SUPPLIED INFORMATION –
§
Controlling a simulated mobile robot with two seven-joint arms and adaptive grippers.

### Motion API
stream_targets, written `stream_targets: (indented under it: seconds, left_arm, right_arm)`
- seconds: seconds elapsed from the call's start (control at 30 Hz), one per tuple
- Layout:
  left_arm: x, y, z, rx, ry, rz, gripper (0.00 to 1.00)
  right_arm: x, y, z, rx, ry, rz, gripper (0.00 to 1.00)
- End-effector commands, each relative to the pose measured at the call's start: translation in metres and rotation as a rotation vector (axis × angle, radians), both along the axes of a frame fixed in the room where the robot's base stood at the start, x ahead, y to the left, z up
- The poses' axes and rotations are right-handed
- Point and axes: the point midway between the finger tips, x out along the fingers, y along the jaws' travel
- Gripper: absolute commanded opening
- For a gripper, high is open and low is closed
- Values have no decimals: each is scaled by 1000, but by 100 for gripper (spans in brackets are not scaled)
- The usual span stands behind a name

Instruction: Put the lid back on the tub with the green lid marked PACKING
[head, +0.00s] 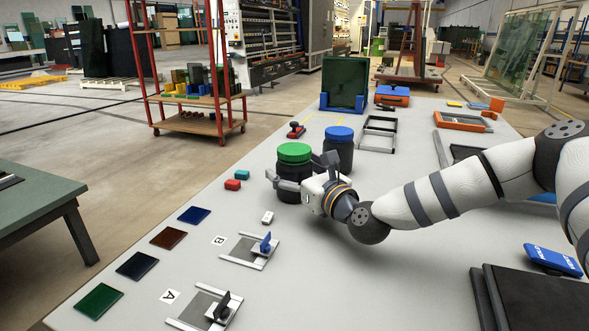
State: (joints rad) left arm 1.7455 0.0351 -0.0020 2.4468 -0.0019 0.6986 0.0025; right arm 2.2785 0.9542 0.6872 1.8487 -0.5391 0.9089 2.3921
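A dark tub (290,167) with a green lid (295,152) stands upright on the grey table. The green lid sits on top of the tub; I cannot tell whether it is seated, and no PACKING marking is readable. My right gripper (297,171) is at the tub's near right side with its fingers spread wide. One finger crosses in front of the tub's lower part, and the other is to its right, near the blue-lidded tub. I cannot tell whether either finger touches the tub. My left gripper is not in view.
A dark tub with a blue lid (339,134) stands close behind on the right. A red block (232,184), a teal block (242,174) and a white block (267,217) lie nearby. Metal fixtures (250,250) and coloured plates (194,215) occupy the front left.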

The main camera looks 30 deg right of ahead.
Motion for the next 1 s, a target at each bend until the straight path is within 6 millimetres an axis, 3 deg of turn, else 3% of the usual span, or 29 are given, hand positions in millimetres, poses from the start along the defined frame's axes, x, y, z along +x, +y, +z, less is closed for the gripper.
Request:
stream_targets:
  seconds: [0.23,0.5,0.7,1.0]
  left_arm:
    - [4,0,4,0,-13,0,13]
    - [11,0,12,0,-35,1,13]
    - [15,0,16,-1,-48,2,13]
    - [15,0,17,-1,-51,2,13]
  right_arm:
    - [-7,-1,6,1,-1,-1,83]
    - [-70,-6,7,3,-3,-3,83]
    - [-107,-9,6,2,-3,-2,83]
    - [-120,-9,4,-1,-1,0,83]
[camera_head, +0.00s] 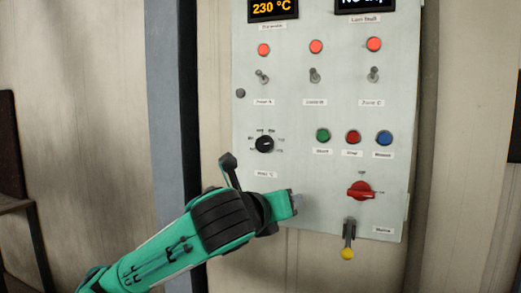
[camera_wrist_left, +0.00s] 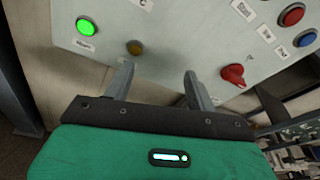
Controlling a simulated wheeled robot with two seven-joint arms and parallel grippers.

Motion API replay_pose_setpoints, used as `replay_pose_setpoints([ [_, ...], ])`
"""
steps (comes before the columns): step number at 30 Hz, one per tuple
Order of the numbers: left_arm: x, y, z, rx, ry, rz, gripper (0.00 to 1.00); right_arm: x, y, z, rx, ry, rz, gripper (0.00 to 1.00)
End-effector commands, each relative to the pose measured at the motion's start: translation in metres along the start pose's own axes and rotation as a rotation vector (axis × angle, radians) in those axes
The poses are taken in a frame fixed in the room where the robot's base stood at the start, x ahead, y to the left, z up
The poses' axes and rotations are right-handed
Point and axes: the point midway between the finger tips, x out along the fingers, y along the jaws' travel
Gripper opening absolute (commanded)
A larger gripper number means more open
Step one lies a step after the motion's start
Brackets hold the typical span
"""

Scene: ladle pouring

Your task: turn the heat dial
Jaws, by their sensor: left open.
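The heat dial appears to be the black round knob (camera_head: 264,143) with a printed scale around it, on the left half of the pale control panel (camera_head: 300,115) in the head view. I do not see it in the left wrist view. My left gripper (camera_head: 297,198) is below and to the right of the black knob, in front of the lower panel, and apart from the knob. In the left wrist view its two fingers (camera_wrist_left: 160,83) are spread with nothing between them. My right gripper is not in view.
A red rotary switch (camera_head: 361,191) and a yellow-tipped lever (camera_head: 348,240) are right of my gripper. Green (camera_head: 323,135), red (camera_head: 353,137) and blue (camera_head: 384,138) buttons stand above. A lit green button (camera_wrist_left: 87,27) shows in the wrist view. The display (camera_head: 272,9) reads 230 °C.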

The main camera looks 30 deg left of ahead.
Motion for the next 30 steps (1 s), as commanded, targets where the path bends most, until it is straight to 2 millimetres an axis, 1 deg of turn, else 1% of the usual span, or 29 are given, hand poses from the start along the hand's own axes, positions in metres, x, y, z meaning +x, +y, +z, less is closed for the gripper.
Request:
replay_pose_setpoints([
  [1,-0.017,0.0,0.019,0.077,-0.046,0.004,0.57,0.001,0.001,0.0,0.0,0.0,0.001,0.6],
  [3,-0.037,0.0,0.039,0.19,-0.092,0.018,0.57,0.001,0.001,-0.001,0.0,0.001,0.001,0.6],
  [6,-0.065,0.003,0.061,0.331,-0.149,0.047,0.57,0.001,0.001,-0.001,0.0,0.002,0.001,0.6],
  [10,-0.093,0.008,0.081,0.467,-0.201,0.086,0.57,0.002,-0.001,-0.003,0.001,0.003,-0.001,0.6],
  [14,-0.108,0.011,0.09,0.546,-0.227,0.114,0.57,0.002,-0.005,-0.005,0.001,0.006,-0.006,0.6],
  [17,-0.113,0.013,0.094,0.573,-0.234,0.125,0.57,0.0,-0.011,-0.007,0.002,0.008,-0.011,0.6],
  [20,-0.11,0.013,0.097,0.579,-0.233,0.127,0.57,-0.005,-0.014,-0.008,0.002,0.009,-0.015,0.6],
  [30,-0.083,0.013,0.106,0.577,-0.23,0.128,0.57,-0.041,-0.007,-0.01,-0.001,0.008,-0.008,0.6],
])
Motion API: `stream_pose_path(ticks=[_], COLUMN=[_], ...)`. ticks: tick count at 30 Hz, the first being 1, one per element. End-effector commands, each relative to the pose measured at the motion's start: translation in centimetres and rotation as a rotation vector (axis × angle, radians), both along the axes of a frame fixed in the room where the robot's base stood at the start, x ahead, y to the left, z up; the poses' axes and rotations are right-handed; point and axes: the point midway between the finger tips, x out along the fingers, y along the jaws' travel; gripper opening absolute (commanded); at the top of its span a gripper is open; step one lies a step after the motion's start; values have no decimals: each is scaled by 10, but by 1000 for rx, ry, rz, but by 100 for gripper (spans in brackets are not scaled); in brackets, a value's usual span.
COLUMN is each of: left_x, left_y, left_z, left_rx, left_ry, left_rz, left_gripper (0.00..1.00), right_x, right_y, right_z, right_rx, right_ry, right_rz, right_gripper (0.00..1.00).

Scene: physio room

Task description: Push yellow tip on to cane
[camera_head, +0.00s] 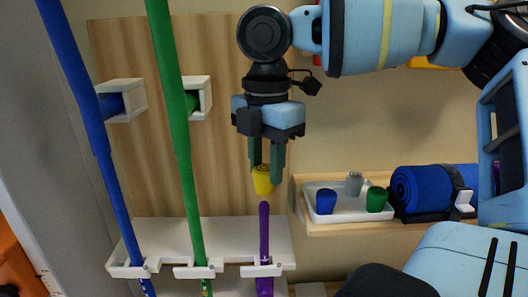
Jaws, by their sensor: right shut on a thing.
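My right gripper (266,165) points downward and is shut on the yellow tip (263,181). The yellow tip is held just above the upper end of a short purple cane (264,232). A small gap shows between the tip and the cane's end. The purple cane stands upright in the right-hand clip of the white shelf. A green cane (178,140) and a blue cane (92,130) stand to its left, both taller and leaning a little. My left gripper is not in view.
A white tray (333,212) on a wooden shelf holds blue (326,201), grey (354,183) and green (376,199) tips. A rolled blue mat (425,188) lies to its right. The white rack (218,232) holds the canes.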

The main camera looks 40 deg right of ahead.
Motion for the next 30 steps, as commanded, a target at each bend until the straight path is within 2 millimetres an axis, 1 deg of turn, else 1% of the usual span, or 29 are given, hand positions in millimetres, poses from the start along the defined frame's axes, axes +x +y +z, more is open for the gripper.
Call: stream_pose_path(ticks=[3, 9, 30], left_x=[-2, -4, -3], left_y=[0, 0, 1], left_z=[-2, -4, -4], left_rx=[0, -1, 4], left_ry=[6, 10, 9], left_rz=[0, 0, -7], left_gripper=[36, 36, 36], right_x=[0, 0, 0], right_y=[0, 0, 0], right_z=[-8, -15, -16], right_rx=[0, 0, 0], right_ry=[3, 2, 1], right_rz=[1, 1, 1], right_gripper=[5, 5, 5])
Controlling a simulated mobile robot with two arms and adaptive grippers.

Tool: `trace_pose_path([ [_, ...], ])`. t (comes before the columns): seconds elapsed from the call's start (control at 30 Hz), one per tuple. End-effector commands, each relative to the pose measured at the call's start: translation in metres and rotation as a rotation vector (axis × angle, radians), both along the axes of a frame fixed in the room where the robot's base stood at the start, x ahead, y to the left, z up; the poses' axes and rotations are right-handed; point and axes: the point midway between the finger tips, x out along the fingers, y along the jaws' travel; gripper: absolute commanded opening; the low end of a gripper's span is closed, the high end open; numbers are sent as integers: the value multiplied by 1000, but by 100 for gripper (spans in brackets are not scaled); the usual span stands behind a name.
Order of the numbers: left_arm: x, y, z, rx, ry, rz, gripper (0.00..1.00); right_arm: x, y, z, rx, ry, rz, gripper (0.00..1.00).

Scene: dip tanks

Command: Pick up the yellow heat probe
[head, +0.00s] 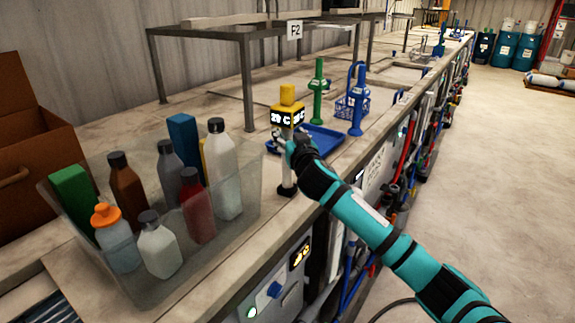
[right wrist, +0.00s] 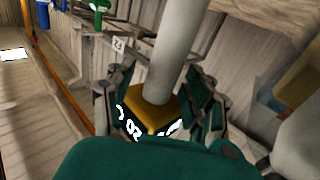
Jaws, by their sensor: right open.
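The yellow heat probe (head: 287,116) stands upright near the front edge of the bench, with a yellow top and a black band of white digits. Its lower stem shows below my right gripper (head: 281,139), which is at the probe just under the digit band. In the right wrist view the probe's yellow block (right wrist: 152,107) and pale grey shaft lie between the spread fingers of the right gripper (right wrist: 160,100). The fingers are open; whether either touches the probe I cannot tell. My left gripper is not in view.
A clear bin (head: 150,283) with several bottles stands left of the probe. A blue tray (head: 318,139) lies just behind it. A green stand (head: 318,90) and a blue one (head: 357,100) stand farther along. A metal rack (head: 247,80) is at the back.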

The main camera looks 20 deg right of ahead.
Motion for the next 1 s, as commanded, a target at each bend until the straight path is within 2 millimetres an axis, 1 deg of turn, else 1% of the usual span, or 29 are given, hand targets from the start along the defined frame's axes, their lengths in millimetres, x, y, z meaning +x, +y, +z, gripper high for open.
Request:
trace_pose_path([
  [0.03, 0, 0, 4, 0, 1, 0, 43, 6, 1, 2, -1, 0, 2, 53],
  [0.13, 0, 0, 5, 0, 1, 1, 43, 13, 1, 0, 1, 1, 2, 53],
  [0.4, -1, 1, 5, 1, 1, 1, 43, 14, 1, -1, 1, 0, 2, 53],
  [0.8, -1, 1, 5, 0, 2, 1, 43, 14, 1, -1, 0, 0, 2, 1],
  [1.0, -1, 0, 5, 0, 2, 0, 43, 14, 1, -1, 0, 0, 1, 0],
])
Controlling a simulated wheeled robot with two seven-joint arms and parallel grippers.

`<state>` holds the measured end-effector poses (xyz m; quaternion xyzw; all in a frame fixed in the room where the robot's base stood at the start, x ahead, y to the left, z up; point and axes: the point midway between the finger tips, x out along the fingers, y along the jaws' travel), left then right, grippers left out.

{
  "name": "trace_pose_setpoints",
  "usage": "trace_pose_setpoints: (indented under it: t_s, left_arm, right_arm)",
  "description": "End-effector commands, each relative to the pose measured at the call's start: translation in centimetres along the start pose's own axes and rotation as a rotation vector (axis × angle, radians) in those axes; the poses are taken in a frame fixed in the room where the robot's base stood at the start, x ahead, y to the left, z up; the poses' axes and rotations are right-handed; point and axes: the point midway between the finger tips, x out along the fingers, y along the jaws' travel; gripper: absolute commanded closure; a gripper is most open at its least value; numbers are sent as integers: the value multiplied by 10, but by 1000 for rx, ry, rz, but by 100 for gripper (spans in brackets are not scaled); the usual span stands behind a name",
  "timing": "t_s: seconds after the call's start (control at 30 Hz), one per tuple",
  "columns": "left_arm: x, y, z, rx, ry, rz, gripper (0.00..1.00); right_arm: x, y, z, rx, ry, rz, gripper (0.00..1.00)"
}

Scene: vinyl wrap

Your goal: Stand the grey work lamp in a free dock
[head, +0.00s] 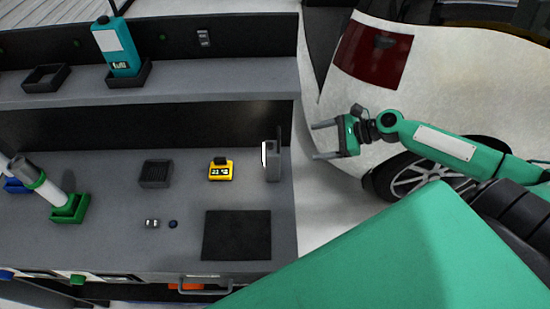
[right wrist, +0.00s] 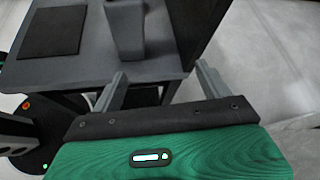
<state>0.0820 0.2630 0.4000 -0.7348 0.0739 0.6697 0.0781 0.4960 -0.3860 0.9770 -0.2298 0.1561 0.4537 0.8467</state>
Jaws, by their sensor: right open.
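The grey work lamp (head: 272,160) stands upright near the right edge of the bench, its lit white panel facing left. Its grey body also shows at the top of the right wrist view (right wrist: 125,32). An empty black dock (head: 45,78) sits at the left of the upper shelf. Another black dock (head: 128,76) there holds a teal device (head: 117,45). My right gripper (head: 322,140) is open and empty, to the right of the lamp and apart from it, beyond the bench edge.
On the bench are a dark square bin (head: 156,174), a yellow timer (head: 221,170), a black mat (head: 236,235), small parts (head: 152,223) and a green bin (head: 69,208) with a white tube (head: 47,191). A white car (head: 460,85) stands right of the bench.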

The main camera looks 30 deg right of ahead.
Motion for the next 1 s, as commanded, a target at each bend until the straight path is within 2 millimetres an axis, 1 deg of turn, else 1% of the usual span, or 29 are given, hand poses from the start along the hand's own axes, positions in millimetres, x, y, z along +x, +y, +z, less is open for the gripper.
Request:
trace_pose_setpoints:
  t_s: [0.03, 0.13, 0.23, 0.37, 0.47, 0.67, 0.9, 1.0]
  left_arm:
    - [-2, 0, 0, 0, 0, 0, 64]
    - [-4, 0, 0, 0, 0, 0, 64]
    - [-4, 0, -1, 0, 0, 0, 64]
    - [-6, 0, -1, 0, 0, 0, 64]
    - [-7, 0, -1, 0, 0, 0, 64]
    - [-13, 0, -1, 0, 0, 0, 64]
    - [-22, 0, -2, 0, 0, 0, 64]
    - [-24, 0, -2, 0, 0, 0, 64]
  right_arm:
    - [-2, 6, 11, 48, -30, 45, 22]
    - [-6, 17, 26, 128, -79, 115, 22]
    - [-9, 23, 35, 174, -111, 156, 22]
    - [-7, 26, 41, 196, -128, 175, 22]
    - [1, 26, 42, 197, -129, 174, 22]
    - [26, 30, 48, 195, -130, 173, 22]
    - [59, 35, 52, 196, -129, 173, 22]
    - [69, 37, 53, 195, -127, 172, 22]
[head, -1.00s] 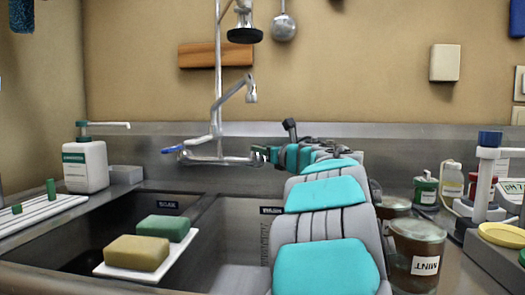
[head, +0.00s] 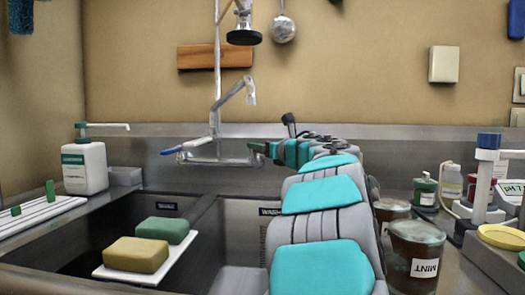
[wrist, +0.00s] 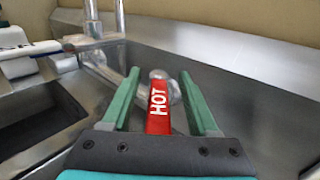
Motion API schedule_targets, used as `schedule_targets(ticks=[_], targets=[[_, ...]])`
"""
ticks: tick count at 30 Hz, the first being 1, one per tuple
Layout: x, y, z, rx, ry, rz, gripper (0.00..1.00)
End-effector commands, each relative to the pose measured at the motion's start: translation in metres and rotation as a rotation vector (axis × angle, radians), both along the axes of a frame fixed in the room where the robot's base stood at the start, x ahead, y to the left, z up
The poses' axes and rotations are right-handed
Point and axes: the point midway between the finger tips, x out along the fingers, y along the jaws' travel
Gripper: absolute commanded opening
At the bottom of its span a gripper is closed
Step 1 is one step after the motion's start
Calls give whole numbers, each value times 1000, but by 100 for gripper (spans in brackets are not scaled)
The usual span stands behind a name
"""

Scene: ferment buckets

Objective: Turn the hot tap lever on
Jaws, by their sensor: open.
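The red hot tap lever (wrist: 158,112), marked HOT, shows in the wrist view between the two green fingers of my gripper (wrist: 160,76). The fingers are open, one on each side of the lever, with gaps showing beside it. In the head view my gripper (head: 256,148) is at the right end of the tap (head: 214,160), and the red lever is hidden or too small to make out there. A blue-tipped lever (head: 172,150) is on the tap's left side.
The double sink (head: 235,225) lies below the tap. A white tray (head: 178,262) with a yellow and a green sponge sits over it. A soap dispenser (head: 84,165) stands at left. A MINT jar (head: 415,250) and other containers are right of my arm. The back wall is close behind the tap.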

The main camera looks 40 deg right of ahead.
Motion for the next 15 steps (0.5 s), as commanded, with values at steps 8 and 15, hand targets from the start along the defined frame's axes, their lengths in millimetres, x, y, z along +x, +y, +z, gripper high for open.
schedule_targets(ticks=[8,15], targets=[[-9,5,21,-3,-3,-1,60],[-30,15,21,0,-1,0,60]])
§
PROBLEM STATEMENT –
Transcribe, exactly and exclusively, the run of lines that opens with the line bearing "Motion API schedule_targets, used" and closes with the line bearing "Step 1 is one step after the motion's start".

CORRECT ANSWER –
Motion API schedule_targets, used as `schedule_targets(ticks=[_], targets=[[_, ...]])`
"""
ticks: tick count at 30 Hz, the first being 1, one per tuple
Layout: x, y, z, rx, ry, rz, gripper (0.00..1.00)
End-effector commands, each relative to the pose measured at the motion's start: translation in metres and rotation as a rotation vector (axis × angle, radians), both along the axes of a frame fixed in the room where the robot's base stood at the start, x ahead, y to the left, z up
The poses' axes and rotations are right-handed
Point and axes: the point midway between the finger tips, x out along the fingers, y along the jaws' travel
Gripper: absolute commanded opening
At the bottom of its span a gripper is closed
Step 1 is one step after the motion's start

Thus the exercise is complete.